** start of INFORMATION PROVIDED **
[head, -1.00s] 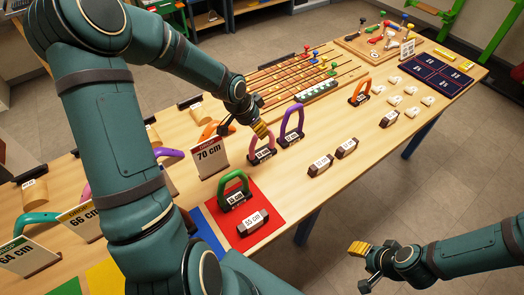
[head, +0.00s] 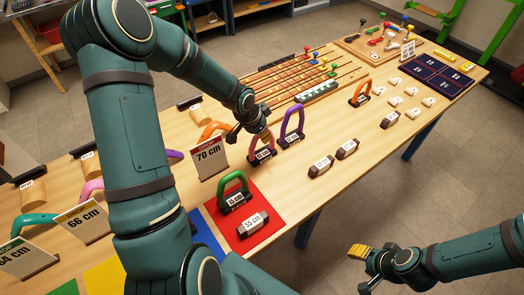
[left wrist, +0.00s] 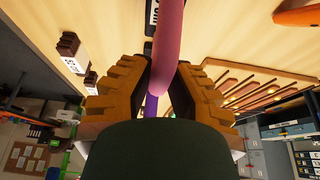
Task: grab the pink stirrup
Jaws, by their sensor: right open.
** end of INFORMATION PROVIDED **
◆ EXERCISE GOAL
The listing above needs to be output again exactly. Don't include the pictures.

◆ THE RESPONSE
[head, -1.00s] 
[head, +0.00s] 
[left wrist, +0.00s] 
Task: grab the pink stirrup
Jaws, by their sensor: right open.

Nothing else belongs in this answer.